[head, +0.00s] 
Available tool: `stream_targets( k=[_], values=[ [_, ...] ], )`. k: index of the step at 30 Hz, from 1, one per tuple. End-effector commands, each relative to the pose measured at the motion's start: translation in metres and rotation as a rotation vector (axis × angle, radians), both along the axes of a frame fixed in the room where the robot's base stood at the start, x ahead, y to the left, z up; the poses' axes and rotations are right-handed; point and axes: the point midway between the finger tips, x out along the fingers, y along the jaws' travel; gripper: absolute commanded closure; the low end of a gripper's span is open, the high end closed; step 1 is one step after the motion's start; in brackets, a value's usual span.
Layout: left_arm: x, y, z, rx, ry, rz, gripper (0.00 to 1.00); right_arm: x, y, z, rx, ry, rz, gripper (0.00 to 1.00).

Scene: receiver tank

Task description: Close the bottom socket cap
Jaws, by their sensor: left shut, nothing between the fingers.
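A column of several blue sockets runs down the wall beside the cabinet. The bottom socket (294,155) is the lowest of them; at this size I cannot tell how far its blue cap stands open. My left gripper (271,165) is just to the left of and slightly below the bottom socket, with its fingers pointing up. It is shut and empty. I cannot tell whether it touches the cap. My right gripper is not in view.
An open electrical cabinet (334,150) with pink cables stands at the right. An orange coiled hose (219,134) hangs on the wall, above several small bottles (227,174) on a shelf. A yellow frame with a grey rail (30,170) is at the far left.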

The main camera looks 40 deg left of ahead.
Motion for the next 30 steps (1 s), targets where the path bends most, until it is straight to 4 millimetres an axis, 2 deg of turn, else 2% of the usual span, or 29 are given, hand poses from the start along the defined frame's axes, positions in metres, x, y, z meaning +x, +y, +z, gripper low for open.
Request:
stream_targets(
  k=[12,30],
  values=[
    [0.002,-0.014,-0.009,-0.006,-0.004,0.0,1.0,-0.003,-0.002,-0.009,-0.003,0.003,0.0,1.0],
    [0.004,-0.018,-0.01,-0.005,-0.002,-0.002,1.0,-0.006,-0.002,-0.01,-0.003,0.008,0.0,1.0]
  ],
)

——————

List all lines where "metres" occurs.

Available tool: `stream_targets( k=[_], values=[ [_, ...] ], )`. k: index of the step at 30 Hz, from 1, one per tuple. End-effector commands, each relative to the pose measured at the motion's start: translation in metres and rotation as a rotation vector (axis × angle, radians), both along the axes of a frame fixed in the room where the robot's base stood at the start, x ahead, y to the left, z up; the poses' axes and rotations are right-handed; point and axes: the point midway between the finger tips, x out along the fingers, y along the jaws' travel; gripper: absolute commanded closure; the low end of a gripper's span is open, the high end closed; step 1 is one step after the motion's start; in brackets, a value's usual span.
Motion for the next 30 steps (1 s), targets where the path bends most, until it is straight to 4 millimetres an axis, 2 deg of turn, else 2% of the usual span, or 29 are given, hand poses from the start along the defined frame's axes, positions in metres, x, y, z meaning +x, +y, +z, gripper low for open.

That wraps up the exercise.